Ira Kaplan: It’s funny but I don’t remember how Fakebook wound up on Bar/None.  Maybe Coyote wasn't around anymore?  What I do remember about making that record is that it wasn’t much of a strategy.  At the time, we had such a revolving door with bass guitarists that would come in and out of the band, and Stephan Wichnewski had just left for the last time, so the band was down to just me and Georgia.  So we just thought about the songs that we already knew that way, as a duo. We had done lots of covers at radio stations and record stores, so we just thought to ask Dave (Schramm) and Al (Greller) to help with the sessions, and it just happened very organically: “I think it’s time for a covers record.” But at that point, everything gets fuzzy. It just seemed like a natural thing for us to wind up on Bar/None.

Al Greller, Dave Schramm, Georgia Hubley and Ira Kaplan at the Fakebook recording sessions.

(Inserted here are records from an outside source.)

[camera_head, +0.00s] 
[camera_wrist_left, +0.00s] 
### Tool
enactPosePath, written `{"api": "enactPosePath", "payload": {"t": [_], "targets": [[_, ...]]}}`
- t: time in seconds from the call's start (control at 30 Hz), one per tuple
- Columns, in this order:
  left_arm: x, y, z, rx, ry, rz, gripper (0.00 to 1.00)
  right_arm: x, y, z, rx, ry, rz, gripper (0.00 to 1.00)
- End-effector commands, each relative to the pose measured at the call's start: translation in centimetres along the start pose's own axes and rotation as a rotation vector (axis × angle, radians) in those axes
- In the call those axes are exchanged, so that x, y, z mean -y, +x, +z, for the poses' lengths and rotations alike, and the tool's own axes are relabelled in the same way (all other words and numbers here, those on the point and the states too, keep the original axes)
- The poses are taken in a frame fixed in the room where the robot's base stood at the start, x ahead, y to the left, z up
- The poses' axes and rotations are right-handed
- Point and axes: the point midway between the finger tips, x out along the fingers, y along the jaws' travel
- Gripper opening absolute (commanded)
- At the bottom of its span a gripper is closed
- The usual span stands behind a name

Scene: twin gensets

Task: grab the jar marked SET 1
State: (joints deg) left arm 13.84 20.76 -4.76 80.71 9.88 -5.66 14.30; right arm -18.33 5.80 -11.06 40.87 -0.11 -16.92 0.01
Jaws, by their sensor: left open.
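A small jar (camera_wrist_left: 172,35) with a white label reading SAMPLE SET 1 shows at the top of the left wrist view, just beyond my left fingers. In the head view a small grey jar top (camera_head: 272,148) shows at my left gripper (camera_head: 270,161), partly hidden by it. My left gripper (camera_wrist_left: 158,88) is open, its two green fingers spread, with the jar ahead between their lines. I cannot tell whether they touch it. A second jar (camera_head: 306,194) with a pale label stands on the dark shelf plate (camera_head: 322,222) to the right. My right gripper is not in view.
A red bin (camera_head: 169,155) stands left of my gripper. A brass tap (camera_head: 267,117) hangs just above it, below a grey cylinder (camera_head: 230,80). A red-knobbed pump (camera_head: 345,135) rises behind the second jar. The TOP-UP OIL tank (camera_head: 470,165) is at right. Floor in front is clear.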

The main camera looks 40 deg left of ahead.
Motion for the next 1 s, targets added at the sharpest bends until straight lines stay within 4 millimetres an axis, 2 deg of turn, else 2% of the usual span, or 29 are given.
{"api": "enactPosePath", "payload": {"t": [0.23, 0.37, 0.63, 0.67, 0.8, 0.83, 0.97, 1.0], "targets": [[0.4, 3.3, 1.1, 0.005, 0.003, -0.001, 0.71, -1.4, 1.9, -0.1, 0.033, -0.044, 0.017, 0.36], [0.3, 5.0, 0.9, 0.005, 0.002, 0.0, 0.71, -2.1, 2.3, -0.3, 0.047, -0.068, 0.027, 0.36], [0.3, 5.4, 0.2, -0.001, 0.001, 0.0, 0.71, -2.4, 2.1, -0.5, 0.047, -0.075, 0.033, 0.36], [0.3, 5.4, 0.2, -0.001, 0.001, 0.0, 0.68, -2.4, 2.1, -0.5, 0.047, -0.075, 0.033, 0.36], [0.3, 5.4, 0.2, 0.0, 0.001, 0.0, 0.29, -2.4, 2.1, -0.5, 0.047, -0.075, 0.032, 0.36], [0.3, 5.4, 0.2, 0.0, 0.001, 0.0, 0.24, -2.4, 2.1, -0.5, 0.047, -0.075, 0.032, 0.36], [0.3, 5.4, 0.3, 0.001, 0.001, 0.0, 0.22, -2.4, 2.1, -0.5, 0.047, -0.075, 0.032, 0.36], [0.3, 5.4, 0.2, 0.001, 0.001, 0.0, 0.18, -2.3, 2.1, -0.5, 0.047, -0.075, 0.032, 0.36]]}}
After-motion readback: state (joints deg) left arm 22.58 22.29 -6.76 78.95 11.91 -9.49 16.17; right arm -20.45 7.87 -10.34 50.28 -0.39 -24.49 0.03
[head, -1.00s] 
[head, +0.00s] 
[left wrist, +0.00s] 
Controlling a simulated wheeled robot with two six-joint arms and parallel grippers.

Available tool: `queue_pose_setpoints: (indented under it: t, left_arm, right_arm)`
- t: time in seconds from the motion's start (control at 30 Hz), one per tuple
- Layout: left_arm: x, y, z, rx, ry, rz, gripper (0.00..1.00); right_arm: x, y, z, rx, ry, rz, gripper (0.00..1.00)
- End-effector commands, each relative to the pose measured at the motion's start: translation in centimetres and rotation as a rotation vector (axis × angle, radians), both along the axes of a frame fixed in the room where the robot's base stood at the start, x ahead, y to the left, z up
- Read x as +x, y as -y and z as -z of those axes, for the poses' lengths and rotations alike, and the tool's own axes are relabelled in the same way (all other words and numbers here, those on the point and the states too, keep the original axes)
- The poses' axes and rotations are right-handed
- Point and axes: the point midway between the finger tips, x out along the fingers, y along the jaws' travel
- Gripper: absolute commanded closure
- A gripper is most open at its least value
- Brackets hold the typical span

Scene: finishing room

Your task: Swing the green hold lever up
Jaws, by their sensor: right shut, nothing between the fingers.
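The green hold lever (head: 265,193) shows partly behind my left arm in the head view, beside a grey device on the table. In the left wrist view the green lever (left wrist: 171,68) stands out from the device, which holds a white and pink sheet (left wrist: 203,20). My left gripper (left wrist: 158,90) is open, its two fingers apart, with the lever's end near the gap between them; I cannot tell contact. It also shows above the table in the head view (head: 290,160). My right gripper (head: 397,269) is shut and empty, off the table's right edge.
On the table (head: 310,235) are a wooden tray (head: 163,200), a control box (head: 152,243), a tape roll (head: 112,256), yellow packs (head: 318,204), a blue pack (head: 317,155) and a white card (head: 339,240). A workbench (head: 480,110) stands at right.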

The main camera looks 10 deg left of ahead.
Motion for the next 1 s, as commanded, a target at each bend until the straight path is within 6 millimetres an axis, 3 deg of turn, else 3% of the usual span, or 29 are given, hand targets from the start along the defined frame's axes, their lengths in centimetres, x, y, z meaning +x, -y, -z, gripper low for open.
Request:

Some Favorite Fakebook Tracks
"Griselda" - Originally written by Antonia of The Holy Modal Rounders, this jaunty waltz came from the seminal Seventies compilation Have Moicy!, considered by many critics to signal the birth of the Freak Folk and Anti-Folk movements.
"You Tore Me Down" - This reverby gem comes from the Flamin' Groovies' all-but-forgotten power-pop masterpiece, Shake Some Action.
"Here Comes My Baby" - One of Yo La Tengo's jauntiest pop performances, this is a Cat Stevens tune popularized by the Tremeloes in 1967,  and decades later included in the soundtrack of the film Rushmore.


Monday, April 18, 2016


Freedy Johnston, Can You Fly?  (September 21, 1992)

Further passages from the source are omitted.